Fallecieron Alfred Hitchcock, Howard Hawks, Jean Rendir, y también John Ford (1 de febrero de 1894 - 31 de agosto de 1973), entre otros muchos más. Ford, al igual que los anteriores, tuvo un prolongado canto de cisne demostrando su plenitud como profesionales que rodaban de lunea a vienes, que se levantaban de madrigada para trabajar todo el día y que, además…Además eran grandes poetas de un medio en el que habían aprendido a trabajar día a día desde los tiempos del cine mudo.
Aquí nos llegaron cuando el atraso económico nos amargaba la vida, pero también había permitido que eso de la televisión llegara más tarde que en otros lugares. Precisamente el apogeo de la pequeña pantalla coincidió con el declive del que hablamos. Dicho esto, conviene ser justo y dejar constancia que, en sus primeros tiempos, la TVE demostró que también podía tener su parte buena y que, aparte de concursos y de series que hacían propaganda del régimen, programaba ciclos de autores y de actores que permitieron a una generación repasar filmografía y conocer muchos títulos olvidados o incluso, que no habían sido estrenado en su momento.
Hasta entonces, las salas de cine eran como la dimensión desconocida de una cotidianidad opresiva. Ya lo había dicho Paul Eluard: habían otros mundos, pero estaban en este. Era un mundo maravilloso, opuesto al pan y fútbol, a los sueños consumistas de un coche, unas vacaciones, pero sin duda una vida anodina en la que ver, oír y callar.

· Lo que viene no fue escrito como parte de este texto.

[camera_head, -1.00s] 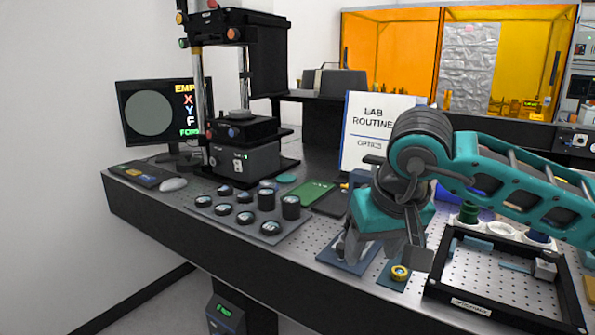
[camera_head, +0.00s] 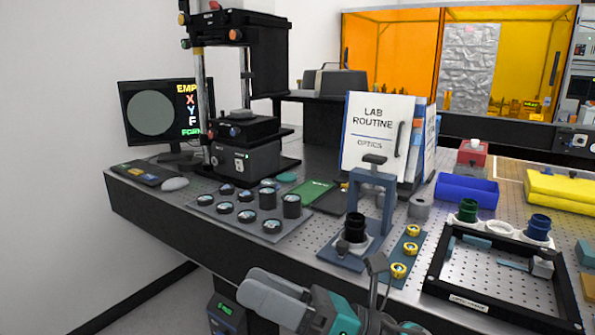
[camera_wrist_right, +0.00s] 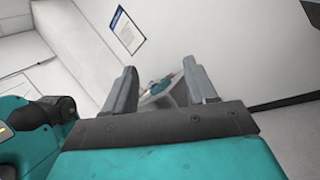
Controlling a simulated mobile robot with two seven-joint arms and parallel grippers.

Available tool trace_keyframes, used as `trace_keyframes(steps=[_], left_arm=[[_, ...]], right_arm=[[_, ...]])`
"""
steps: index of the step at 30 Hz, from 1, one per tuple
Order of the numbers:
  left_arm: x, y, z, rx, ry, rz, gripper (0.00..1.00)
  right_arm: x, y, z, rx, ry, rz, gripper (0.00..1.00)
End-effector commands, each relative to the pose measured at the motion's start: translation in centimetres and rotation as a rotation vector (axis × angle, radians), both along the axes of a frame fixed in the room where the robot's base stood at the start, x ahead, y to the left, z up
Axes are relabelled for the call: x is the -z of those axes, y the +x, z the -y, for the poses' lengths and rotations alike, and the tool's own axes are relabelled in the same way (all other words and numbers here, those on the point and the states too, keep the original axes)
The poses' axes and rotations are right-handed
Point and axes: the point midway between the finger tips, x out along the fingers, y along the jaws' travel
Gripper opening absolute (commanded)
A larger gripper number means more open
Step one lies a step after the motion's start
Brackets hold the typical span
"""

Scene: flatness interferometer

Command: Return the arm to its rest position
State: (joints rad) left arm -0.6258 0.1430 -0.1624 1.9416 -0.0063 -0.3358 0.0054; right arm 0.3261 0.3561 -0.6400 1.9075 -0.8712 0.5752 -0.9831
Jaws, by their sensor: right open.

Cierto que no todo era sencillo, por ejemplo, las películas de John Ford eran interpretadas por algunos de los nuestros (la revista Nuestro cine, próxima al PCE y a la izquierda militante), lo presentaba como un reaccionario de tomo y lomo, incluso como un fascista, lo peor que se podía ser en esta vida y no digamos, en este país. Desde luego, como tantos y tantas, uno quería ser antifascista, y serlo en serio, sin embargo, no podía evitar caer de rodillas viendo aquellas películas con las que John Ford estaba cerrando su carrera. En esa secuencia final del director irlandés, entraban: Misión de audaces (1959), El sargento negro (1960), Dos cabalgan juntos (1961), El hombre que mató a Liberty Valance (1962), El gran combate (1964), e incluso, El soñador rebelde (1964), y Siete mujeres (1965), sobre todo esta última, obra de un Ford mucho más complejo del descrito por los colegas de Nuestro cine, deslumbrado por las ortodoxias críticas del PCF (Jacques Sabourl) y del PCI (Guido Aristarco). Todas ellas vistas de rodillas, con fervor más que religioso.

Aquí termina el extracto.